SB 23-078 was CADA’s effort to amend the 2018 Warranty Reimbursement bill.
The 2018 bill required that OEM’s reimburse dealers for warranty work at a rate similar to what they received for customer pay work. It then provided a multi-step formula to prove what your customer pay rate was. As a result of protracted negotiations with the Alliance of Automotive Innovation (Manufacturers) , there was one catchall provision that complicated the intent of bringing parity to warranty rates. What CADA refers to as the ‘reasonableness’ provision, was text that would allow manufacturers to amend a dealer’s submission down when it was not reasonably in parity with other line make dealers in the state. Therefore, even if you could prove your customer pay rate, you may get less per hour for warranty work based on what your competition was being paid.
CADA first proposed not only striking the reasonableness provision from the statute, but also establishing reference to independent time guides for the number of hours for which a dealer is compensated for a specified job. The independent time guides has always been a 3rd rail for manufacturers, who are the sole determinants of the appropriate time for repairs of a well maintained car in a sterile environment.

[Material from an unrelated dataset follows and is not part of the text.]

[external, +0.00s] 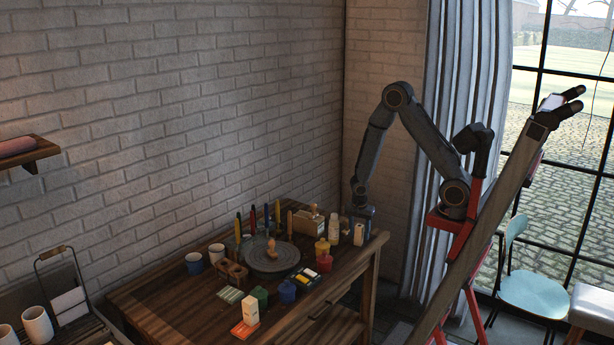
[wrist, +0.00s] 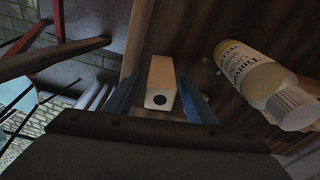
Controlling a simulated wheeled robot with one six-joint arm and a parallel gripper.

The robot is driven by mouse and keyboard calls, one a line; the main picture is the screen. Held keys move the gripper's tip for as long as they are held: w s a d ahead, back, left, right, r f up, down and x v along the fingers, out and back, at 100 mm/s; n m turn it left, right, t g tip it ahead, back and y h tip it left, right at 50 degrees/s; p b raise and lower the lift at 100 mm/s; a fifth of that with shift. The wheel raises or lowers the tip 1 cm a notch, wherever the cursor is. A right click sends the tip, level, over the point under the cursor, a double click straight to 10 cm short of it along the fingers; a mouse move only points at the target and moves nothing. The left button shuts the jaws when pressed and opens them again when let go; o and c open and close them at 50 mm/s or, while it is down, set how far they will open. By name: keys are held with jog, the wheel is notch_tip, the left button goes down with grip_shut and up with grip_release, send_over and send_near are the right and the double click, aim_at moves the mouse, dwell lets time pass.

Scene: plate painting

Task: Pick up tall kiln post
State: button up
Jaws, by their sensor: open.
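A cream square post (wrist: 160,74) with a dark round hole in its end, which looks like the tall kiln post, lies between my gripper's two blue fingers in the wrist view. It appears as a small pale upright block (external: 359,235) near the table's right corner in the external view. My gripper (wrist: 160,97) is open, with a finger on each side of the post; I cannot tell whether either touches it. In the external view my gripper (external: 362,214) is low over that corner, just above or behind the post.
A labelled bottle (wrist: 250,70) stands close beside the post. The wooden table (external: 170,305) also holds a turntable (external: 265,262), brushes, a wooden box (external: 310,224), yellow-and-red jars (external: 323,255) and another white block (external: 250,310) near the front. The table's right edge is close to my gripper.

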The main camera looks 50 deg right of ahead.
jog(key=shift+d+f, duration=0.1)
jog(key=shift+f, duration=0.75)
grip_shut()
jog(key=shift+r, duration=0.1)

Through urging of legislators to come to an agreement, and negotiations with our manufacturers’ representatives, CADA ultimately agreed to drop the independent time guides provision in exchange for striking the reasonableness provisions. Under this new heirarchy, the only reason for which an OEM may decline a dealer warranty submission is ‘material inaccuracy’ in the calculation of the rate. We will continue to watch the next series of time guides to ensure that the time for each job is not modified down to account for the higher rate.
We are grateful to our long-time friends, Senators Fields and Van Winkle, and Representatives Lynch and Jodeh for ushering this legislation through the legislative process.

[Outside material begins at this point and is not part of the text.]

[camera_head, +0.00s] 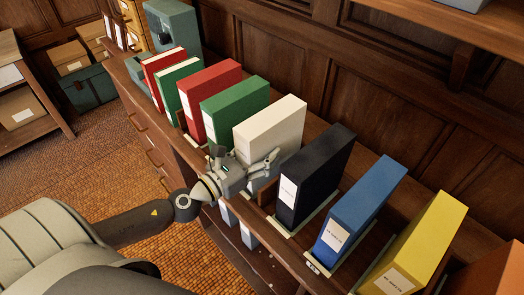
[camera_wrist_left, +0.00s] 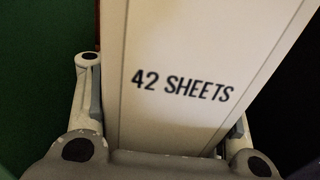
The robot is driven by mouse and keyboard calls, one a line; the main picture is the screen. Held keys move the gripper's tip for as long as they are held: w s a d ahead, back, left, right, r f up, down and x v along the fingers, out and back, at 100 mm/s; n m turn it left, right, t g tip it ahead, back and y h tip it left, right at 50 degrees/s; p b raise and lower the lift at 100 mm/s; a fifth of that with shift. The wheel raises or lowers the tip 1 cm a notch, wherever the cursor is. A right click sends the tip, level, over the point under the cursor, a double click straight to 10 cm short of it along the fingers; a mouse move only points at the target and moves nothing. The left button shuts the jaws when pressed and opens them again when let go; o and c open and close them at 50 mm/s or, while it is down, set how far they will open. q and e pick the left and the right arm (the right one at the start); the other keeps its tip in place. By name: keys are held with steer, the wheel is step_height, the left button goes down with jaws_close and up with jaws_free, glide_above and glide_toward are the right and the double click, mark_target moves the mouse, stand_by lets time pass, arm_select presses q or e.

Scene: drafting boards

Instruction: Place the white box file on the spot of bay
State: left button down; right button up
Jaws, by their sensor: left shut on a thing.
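The white box file (camera_head: 270,128) stands upright in the row on the wooden counter, between a green file (camera_head: 236,105) and a black file (camera_head: 318,175). My left gripper (camera_head: 244,157) is shut on its front end, one finger on each side. In the left wrist view the white box file (camera_wrist_left: 190,85) shows its "42 SHEETS" label between the fingers of my left gripper (camera_wrist_left: 165,115). The gripper hides its lower front, so I cannot tell whether its base touches the counter. My right gripper is not in view.
Neighbouring files stand close on both sides: a red file (camera_head: 212,95) to the left, a blue file (camera_head: 362,212) and a yellow file (camera_head: 420,245) to the right. A wood-panelled wall (camera_head: 375,105) is behind. A grey-green machine (camera_head: 172,30) stands at the far end.

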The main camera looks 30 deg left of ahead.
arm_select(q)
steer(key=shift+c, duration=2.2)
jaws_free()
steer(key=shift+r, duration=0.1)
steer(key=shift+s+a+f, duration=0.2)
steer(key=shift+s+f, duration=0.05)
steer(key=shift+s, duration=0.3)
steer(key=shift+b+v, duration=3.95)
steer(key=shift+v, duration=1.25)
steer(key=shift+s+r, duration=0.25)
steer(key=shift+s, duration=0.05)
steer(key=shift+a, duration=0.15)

HB23-1181 was the culmination of a several year conversation with the Colorado Attorney General over how dealers may charge consumers for GAP waivers.

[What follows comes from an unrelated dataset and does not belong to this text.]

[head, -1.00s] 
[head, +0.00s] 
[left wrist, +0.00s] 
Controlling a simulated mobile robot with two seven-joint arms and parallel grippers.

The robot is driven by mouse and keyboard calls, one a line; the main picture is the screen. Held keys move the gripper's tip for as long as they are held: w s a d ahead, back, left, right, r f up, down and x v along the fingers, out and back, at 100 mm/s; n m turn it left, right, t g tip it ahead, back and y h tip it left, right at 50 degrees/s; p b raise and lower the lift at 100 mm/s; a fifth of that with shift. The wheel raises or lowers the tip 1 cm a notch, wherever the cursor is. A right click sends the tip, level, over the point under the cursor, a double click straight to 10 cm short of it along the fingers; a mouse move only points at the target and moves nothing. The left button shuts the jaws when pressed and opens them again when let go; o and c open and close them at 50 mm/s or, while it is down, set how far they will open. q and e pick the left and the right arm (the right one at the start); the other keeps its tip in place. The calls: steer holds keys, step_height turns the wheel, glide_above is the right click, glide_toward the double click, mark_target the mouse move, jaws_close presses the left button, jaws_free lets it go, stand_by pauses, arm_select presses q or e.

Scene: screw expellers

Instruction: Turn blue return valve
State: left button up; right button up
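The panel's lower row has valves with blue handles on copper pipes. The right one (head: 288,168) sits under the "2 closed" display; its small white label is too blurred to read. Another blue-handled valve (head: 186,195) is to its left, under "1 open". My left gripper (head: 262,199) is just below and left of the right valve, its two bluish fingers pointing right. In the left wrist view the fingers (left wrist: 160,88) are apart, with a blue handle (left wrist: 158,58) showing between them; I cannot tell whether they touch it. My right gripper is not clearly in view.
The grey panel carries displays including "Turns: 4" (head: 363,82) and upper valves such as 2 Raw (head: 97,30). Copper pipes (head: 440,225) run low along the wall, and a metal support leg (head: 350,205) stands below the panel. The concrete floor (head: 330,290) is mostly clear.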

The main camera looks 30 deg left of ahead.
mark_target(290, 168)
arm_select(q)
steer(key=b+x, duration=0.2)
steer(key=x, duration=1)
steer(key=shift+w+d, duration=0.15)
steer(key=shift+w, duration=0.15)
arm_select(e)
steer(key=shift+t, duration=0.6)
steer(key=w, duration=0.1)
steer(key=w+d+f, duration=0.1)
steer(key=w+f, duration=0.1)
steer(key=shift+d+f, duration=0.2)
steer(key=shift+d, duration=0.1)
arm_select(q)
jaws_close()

Since the mid-1990s, Rule 8(k) of the Colorado Consumer Credit Code has dictated that the maximum allowable charge for GAP waivers is $300 or 2% of the amount financed, whichever is greater. As decades have passed and inflation taken its toll, some dealers are finding that the cost to generate a waiver is exceeding the allowable charge to consumers. As a result, GAP was beginning to disappear from the marketplace.
This bill, sponsored by Representative Trish Mauro (Pueblo), changed many of the mechanisms guiding the provision of GAP. Most important to dealers, the maximum allowable charge was moved from regulation into statute. It was enacted at $600 or 4% of the amount financed. This will allow dealers to sell GAP waivers for years into the future. In addition, the loan-to-value ratio was changed from 125% to 150%. This recognizes the fluctuating value of vehicles during times of inventory shortages and does not preclude those consumers with negative equity from purchasing GAP on a vehicle purchase.
We are working with the Attorney General’s office to develop an education session on the changes to the GAP policies. We hope to go live this summer with a webinar where you may be able to ask questions directly to the market regulators.